Советское правительство мгновенно среагировало на опасное инакомыслие. «Замятин написал большую повесть, но, при существующих условиях, не надеется вскоре увидеть её в печати», — писал журнал «Жизнь искусства». Оценка Горького: «Отчаянно плохо».
Несмотря на то, что в Советском Союзе роман был под запретом, Замятину это не помогло. Писателя чуть не выслали за границу на «философском пароходе». Но, оставшись в СССР, по словам Льва Троцкого, писатель стал «внутренним эмигрантом». А фамилия Замятина попала в «Список антисоветской интеллигенции Петрограда». После того, как роман в 1924-м был опубликован на английском, а затем и чешском языках, началась откровенная травля. «Контрреволюцию» стали находить даже в старых текстах Замятина. Спектакли по его пьесам снимали с постановок, рассказы перестали печатать.
«Если я действительно преступник и заслуживаю кары, то всё же, думаю, не такой тяжкой, как литературная смерть, и потому я прошу заменить этот приговор высылкой из пределов СССР… хотя бы на один год, выехать за границу — с тем, чтобы я мог вернуться назад, как только у нас станет возможно служить в литературе большим идеям», — так обратился прозаик к Сталину, и тот дал добро на отъезд.
Замятин оказался в Париже.
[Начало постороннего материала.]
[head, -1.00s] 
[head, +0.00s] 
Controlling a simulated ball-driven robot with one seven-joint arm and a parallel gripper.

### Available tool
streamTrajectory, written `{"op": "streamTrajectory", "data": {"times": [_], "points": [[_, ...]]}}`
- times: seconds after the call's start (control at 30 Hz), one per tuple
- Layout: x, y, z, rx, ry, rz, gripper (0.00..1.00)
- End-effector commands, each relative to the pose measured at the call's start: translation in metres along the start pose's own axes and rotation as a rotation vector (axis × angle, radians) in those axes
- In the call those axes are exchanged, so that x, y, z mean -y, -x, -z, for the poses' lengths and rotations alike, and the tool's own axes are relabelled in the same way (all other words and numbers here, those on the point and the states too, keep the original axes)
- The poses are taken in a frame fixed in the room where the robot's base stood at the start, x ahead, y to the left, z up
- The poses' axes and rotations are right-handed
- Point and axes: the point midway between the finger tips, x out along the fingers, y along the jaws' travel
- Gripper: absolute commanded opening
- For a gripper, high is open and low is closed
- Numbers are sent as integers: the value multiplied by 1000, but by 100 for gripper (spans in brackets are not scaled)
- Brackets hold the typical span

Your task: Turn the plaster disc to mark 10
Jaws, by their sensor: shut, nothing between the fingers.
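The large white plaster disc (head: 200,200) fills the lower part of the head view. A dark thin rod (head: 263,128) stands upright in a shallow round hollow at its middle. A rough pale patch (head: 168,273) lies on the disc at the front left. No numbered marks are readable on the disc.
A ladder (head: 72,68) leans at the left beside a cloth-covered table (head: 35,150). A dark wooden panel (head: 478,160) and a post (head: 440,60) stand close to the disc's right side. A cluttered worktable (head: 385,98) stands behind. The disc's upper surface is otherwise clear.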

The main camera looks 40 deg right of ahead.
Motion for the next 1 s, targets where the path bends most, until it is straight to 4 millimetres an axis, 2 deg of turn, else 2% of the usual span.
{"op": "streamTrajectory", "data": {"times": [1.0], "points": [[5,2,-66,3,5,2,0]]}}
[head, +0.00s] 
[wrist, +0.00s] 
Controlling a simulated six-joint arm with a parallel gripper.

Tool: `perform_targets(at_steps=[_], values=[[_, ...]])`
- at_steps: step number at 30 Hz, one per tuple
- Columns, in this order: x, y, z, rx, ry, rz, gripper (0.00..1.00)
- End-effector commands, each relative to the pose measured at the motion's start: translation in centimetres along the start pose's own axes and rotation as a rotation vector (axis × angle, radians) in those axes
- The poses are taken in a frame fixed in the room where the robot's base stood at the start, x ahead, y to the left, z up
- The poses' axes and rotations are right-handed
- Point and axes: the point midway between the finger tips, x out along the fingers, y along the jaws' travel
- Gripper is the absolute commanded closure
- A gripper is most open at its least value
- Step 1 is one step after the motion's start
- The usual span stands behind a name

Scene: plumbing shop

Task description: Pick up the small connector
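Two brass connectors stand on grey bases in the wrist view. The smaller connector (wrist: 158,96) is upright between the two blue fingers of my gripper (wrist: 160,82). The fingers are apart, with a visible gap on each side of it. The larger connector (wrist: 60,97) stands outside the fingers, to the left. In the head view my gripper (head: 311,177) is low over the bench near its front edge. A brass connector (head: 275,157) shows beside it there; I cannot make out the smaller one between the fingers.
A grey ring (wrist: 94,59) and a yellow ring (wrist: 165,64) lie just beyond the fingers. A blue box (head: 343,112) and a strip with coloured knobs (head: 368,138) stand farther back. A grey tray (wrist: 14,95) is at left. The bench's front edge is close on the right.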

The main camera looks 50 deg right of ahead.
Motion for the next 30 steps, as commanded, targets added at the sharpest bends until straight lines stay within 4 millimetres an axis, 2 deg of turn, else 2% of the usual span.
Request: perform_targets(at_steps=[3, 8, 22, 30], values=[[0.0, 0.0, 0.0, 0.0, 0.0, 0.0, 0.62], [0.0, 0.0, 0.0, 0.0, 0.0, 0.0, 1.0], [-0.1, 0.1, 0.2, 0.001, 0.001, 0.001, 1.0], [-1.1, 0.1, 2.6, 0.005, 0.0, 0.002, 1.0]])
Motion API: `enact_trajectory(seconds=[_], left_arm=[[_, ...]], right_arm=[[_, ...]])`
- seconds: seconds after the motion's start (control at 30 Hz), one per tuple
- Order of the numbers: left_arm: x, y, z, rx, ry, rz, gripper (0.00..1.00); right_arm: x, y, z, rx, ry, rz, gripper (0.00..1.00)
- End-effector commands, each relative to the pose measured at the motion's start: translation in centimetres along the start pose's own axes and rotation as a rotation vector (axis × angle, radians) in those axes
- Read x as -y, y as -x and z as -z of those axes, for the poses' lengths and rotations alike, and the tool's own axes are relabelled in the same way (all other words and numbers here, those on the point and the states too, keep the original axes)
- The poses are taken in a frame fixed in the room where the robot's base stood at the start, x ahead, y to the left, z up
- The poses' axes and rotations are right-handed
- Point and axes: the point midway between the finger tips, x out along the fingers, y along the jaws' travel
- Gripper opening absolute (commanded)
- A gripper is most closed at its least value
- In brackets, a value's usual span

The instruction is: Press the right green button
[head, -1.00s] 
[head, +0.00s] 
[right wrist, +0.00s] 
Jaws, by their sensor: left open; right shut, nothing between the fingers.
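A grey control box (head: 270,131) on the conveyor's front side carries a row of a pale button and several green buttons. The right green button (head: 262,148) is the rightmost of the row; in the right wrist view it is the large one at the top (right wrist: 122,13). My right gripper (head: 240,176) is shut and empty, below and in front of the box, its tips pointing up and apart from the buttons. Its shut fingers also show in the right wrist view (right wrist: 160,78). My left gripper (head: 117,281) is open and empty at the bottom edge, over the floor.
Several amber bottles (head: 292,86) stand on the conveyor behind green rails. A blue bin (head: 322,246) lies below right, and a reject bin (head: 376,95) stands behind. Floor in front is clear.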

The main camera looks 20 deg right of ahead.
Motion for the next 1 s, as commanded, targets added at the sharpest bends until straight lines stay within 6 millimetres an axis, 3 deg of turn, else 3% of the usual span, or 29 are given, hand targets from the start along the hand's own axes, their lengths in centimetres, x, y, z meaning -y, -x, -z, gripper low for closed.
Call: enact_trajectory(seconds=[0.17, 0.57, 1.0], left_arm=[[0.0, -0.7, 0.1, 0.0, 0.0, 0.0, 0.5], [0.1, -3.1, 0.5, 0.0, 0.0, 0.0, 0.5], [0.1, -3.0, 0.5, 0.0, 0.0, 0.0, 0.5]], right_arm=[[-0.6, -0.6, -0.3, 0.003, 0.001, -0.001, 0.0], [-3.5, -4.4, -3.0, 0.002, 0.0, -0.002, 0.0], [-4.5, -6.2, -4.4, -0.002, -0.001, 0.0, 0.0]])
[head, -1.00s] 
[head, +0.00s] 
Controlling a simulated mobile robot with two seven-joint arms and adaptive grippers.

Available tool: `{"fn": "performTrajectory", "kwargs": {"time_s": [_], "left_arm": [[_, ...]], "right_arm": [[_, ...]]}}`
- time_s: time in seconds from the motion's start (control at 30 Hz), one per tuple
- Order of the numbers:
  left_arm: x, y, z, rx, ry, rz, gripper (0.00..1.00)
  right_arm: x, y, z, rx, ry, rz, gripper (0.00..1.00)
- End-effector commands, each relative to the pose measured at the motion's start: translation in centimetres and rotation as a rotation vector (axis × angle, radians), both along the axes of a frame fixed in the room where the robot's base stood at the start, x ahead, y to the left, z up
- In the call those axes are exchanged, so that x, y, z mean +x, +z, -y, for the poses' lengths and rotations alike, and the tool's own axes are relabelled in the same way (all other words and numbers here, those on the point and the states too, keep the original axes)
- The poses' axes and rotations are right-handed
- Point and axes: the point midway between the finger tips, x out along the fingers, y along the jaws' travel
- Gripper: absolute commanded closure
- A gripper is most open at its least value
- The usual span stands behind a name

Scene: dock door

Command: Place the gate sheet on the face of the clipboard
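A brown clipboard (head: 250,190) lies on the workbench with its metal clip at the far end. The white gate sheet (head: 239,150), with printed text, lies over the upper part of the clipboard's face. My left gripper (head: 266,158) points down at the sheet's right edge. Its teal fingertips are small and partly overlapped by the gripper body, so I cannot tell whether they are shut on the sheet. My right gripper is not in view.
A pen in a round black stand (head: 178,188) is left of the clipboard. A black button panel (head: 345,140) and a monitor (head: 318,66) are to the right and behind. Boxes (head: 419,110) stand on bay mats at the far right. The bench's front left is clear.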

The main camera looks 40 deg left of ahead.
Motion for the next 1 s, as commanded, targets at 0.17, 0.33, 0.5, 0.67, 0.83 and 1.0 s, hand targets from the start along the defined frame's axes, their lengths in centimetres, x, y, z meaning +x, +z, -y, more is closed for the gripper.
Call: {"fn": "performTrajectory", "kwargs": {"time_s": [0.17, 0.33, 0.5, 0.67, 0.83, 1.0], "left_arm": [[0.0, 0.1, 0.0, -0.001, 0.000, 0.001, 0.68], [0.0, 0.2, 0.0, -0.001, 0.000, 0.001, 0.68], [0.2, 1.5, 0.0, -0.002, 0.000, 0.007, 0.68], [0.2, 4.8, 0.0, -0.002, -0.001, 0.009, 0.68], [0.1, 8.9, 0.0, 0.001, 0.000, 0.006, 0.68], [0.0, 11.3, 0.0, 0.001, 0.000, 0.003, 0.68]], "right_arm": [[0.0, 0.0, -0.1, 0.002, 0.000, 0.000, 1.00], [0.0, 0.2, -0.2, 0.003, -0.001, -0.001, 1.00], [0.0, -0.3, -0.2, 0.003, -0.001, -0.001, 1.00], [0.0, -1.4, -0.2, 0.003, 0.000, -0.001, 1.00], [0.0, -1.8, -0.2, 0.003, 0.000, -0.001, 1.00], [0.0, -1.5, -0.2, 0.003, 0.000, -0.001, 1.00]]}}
Он ждал, что отношения с родиной как-то наладятся. Но зря. Слова писательницы-эмигрантки Нины Берберовой: «Я вдруг поняла, что жить ему нечем, что писать ему не о чем и не для кого». Последний роман Замятина «Бич Божий» остался незавершённым. Высылка стала тем бичом, удар которого добил писателя. Он скончался в Париже в 1937 году.